I didn’t really tell anybody about it until today. I was instant messaging Rachel and we were discussing the tsunami. I told her how my father had downloaded some videos of it. She said that she’d find them quite scary since she’s terrified of drowning. I told her about my dream, since it had something to do with drowning.
That’s when she says, “I had a crocodile dream recently too!!” I ask her if she’s serious. She says, “This psycho killer guy was forcing me to walk in flood waters that had a sign in it saying: danger! crocodiles in water!”
I don’t like to sound ultra creepy or pseudo-philosophical, but could it be that we were both having the same dream because of something that was going to happen, or perhaps that had already happened? Then it struck me, perhaps something to do with the tsunami? I wondered if there were Crocodiles down there in Indonesia, or wherever it hit. I did a google search and found this.
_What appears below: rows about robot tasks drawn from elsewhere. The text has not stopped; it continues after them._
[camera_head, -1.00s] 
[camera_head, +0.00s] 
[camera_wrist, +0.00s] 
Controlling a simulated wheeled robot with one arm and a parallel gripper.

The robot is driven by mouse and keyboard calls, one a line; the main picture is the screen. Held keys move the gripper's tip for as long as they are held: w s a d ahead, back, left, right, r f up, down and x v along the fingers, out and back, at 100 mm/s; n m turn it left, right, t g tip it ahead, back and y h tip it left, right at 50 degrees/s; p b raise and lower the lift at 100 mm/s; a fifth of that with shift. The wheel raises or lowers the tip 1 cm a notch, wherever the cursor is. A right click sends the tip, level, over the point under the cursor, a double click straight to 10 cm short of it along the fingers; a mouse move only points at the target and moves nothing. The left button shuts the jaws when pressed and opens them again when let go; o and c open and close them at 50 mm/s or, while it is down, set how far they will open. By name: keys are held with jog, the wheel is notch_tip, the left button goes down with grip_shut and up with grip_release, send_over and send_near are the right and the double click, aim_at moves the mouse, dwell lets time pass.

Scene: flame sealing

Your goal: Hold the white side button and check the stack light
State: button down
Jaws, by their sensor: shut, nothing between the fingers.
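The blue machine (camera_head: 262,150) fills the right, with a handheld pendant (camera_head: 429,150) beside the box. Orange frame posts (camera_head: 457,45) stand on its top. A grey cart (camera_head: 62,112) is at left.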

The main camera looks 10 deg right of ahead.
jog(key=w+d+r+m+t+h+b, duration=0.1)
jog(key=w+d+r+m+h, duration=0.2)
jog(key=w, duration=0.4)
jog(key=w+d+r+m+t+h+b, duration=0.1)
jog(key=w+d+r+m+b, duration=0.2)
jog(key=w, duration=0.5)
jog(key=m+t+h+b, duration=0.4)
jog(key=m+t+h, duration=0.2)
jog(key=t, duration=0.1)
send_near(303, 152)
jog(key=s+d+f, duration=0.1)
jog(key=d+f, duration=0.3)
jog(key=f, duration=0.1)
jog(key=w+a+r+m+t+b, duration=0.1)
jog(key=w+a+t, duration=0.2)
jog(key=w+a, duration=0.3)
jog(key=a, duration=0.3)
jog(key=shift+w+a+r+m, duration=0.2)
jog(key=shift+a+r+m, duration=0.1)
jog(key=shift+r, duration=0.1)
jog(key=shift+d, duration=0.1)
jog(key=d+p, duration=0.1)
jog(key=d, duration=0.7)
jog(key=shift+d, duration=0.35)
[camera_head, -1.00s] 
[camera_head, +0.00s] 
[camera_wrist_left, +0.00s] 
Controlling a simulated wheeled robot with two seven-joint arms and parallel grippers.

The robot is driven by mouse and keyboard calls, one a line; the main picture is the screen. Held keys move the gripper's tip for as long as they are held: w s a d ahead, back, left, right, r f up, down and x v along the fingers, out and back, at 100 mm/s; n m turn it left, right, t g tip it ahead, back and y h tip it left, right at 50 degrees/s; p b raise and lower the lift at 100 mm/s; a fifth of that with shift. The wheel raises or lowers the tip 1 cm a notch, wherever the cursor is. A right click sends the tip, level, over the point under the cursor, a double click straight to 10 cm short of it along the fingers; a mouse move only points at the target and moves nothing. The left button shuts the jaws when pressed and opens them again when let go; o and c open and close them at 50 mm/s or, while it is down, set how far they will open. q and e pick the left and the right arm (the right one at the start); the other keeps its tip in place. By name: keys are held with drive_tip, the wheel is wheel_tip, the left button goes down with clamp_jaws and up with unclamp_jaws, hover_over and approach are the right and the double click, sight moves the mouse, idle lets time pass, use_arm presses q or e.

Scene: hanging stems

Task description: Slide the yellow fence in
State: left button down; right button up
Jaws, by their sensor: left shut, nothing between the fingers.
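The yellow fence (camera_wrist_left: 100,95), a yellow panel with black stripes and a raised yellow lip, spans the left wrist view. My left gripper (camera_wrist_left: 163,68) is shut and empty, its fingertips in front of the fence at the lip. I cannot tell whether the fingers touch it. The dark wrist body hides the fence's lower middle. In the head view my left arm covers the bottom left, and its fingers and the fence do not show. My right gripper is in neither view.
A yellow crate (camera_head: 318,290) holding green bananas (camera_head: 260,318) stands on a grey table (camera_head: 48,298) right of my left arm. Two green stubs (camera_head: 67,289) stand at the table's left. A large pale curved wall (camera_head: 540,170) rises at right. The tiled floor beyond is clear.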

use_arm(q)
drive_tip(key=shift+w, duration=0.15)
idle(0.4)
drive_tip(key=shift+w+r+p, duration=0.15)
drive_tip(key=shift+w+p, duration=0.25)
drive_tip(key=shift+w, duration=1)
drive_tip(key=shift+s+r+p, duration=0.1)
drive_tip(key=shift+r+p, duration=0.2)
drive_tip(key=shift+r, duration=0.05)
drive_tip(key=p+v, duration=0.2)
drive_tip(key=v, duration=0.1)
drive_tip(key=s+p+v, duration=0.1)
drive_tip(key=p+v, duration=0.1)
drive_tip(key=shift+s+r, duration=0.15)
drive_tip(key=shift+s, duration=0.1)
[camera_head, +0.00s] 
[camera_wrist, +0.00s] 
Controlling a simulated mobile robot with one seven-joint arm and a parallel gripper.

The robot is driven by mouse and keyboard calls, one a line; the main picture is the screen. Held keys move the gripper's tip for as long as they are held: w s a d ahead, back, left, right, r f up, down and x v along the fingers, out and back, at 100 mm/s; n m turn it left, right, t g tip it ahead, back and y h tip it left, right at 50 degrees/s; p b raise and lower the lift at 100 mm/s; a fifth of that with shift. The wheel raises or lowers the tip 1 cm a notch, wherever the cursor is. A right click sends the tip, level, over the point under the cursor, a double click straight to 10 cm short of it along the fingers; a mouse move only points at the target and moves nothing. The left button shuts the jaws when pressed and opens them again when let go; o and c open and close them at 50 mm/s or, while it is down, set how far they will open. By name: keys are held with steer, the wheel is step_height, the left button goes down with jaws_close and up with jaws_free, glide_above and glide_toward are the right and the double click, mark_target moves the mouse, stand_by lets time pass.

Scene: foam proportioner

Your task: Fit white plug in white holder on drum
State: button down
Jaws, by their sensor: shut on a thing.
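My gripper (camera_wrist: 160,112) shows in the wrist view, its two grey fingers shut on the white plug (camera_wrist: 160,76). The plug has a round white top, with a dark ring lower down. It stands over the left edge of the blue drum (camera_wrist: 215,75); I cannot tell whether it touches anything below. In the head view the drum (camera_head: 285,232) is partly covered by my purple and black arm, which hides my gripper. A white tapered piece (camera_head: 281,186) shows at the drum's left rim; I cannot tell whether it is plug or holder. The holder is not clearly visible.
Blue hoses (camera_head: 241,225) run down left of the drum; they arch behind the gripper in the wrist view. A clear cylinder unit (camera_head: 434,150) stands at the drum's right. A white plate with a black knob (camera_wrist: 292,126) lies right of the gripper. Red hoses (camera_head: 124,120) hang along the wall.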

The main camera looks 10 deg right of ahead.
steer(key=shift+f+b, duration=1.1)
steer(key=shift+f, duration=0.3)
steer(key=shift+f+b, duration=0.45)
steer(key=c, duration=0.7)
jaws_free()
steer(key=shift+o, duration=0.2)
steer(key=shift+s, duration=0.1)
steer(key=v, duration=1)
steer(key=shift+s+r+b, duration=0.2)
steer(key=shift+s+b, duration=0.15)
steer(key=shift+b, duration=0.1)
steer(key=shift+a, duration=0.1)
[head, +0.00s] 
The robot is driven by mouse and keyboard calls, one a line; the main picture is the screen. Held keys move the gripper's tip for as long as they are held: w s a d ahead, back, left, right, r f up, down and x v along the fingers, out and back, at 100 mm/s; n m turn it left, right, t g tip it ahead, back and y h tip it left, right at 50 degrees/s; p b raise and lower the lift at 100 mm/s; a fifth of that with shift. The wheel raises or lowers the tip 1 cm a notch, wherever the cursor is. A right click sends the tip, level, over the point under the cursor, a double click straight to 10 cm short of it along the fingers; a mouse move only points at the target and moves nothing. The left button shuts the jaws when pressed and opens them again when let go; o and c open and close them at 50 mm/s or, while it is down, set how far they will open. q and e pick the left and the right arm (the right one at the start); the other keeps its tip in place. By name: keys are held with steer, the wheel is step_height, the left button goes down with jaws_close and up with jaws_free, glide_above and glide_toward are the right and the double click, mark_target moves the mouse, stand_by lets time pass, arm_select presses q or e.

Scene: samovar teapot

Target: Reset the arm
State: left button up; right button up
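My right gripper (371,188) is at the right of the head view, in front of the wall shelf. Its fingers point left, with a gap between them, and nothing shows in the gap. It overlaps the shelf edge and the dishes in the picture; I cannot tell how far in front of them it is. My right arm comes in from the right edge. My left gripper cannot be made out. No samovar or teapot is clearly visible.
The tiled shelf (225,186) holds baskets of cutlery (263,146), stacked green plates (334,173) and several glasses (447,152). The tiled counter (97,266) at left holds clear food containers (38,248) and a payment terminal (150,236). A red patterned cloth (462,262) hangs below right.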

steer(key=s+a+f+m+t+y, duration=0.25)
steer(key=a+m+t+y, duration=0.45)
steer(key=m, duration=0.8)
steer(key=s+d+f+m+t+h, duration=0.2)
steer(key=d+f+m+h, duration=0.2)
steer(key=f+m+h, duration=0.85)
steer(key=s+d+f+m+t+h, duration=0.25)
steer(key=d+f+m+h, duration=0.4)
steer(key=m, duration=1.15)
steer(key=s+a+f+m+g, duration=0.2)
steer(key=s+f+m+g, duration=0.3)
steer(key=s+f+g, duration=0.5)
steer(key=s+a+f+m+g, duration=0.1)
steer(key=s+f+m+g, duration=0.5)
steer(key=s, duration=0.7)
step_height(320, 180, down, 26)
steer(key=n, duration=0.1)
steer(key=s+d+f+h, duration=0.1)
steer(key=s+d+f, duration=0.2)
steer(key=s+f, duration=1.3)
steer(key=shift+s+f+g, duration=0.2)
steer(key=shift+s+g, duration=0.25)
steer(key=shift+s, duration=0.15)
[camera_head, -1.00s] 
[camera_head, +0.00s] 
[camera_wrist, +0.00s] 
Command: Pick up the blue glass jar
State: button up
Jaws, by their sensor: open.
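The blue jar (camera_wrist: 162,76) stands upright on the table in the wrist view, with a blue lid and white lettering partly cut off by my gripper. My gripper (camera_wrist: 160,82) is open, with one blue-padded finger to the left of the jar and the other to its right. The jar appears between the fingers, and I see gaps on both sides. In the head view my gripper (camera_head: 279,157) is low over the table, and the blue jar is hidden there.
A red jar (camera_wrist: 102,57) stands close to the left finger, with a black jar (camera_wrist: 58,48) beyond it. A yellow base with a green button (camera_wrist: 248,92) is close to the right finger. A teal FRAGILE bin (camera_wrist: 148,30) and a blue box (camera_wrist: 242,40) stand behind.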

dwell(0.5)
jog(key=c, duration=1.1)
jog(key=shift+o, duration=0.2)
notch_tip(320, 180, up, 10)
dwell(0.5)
It’s a news article about how crocodiles, forced from their native habitats are now stalking the tsunami survivors. One quote from the story said “‘We too have received reports that the crocodiles have begun to consume bodies and that the beasts seem to have developed a taste for human flesh,’ Lal said.”
I mean, OH MY GOSH. That’s CREEPY. I wonder if any more people have had strange dreams involving crocodiles recently. Maybe it’s a way of feeling the pain of the people who are suffering right now…. or something. There. I’ve gone and sounded way too creepy and pseudo-philosophical. I need to get to sleep. Hopefully not to more horrifying dreams.
Highlighters and other deadly items.
I shouldn’t have been so quick as to not add “be happy” to my New Years resolution list. Consider it added. I seem to be having post-holiday stress/anxiety/depression. It might be all the back to schoolness, it might be all of the end Christmasness, the back to reality after a break of only TEN DAYS…..ness.
The vacation being so short, it’s surprising how much I forgot over it. It’s as if my educational slate has been wiped clean. I go back to school to find a billion kagillion assignments assigned for homework and that I have absolutely no idea at all whatsoever what on earth is going on.
I basically was in outer space the whole of Physics class. I hardly can help it, though, what with the bad acoustics and evil lighting the classroom has. It’s almost impossible to keep focused more than a second or two. Physics is a really bizarre class. Not only is the teacher a tad bit difficult to understand (Romanian accent), but the textbooks (BOTH of them) seem to have been written by nutters. The definitions in the back of the book aren’t even complete sentences. I’m also a bit worried that I maybe should have taken next year, AFTER having completed Advanced Algebra. Some of the formulas and mathematical terms we are expected to know for physics we are JUST starting to learn in Advanced Algebra.
I blame some of my depression and anxiety on the fact that very many things make me depressed, anxious, or even nauseated. It’s not a good sign when you find yourself sick to your stomach just from looking at highlighters in Office Max. I think it has something to do with me associating highlighters with those super academic “school is my life” super-students who like…. highlight stuff. The same nauseated, anxious feeling comes from such bizarre things as: cheap paperback books, bad lighting, Wal-Mart, chain restaurants, block parties, overly humorous or unhumorous teachers, and foreign language textbooks. I better stop writing now before I make myself too sick and O.D. on Pepto-Bismol.
Resolutions! (2005)
1) Finish more books. Like I said, I hardly ever finish any books. I think I have like seven books on my shelf that I’m currently “reading.” These include Lemony Snicket’s The Grim Grotto, The Time Traveler’s Wife, Persepolis, Clay Aiken’s book, Simon Cowell’s book, The Da Vinci Code, and Ethan Frome (the book I need to read for school by Tuesday and still have read only about two pages).
2) Stop renting movies and not watching them. Since we’ve gotten the big no late fees, unlimited rentals plan, I haven’t been renting nearly as much. Maybe that’s how the DVD people get you. Maybe they know that when you have no close deadline to get movies back, you tend to just keep the rentals lying around for a month, unwatched, and then return them right as your plan expires.
3) Try to do more to fill up my time. I don’t think I do enough. At least not enough of anything that’s important or memorable. I should do more so that when the year is gone again, I’ll think of many, many things that happened during it instead of just a few things. Time goes by way too quickely when you don’t do anything.
4) Redecorate, paint, and make pretty my bathroom. It’s not really my bathroom, but nobody else uses it, so I just call it that. Earlier in 2004, I bought a red paisley shower curtain. It seemed like it would be a good idea since I like red. I think it just looks too solid and big for the tiny bathroom it’s in. It also kind of clashes with the horrible white walls in the bathroom. I want to make the room more bright and colorful. Maybe yellow. Something springy.
5) Eat better. My 2004 diet was basically sugar, sugar, carbohydrates, and more sugar. I need to eat some better vegetarian foods! I need to stop it with this sugar addiction! Sugar is EVIL. EVIL, EVIL, EVIL.
6) Do more to embrace the seasons and make them last longer. I want flowers for spring, sunlight for summer, pumpkins for autumn, and pine for winter! I don’t want the year to be a blur of sameness all the time. I want more color!
7) Post more on this blog. Lately, this blog has just been full of photos and illustrations. Although I really like to take pictures and illustrate, I find that it makes my site seem too cluttered and empty. It also takes up a lot of web space.
8) Try to be more flexible and make the best of every situation. Don’t rush when I shouldn’t rush and rush when I should.
9) Just make life more exciting, vibrant, and more colorful.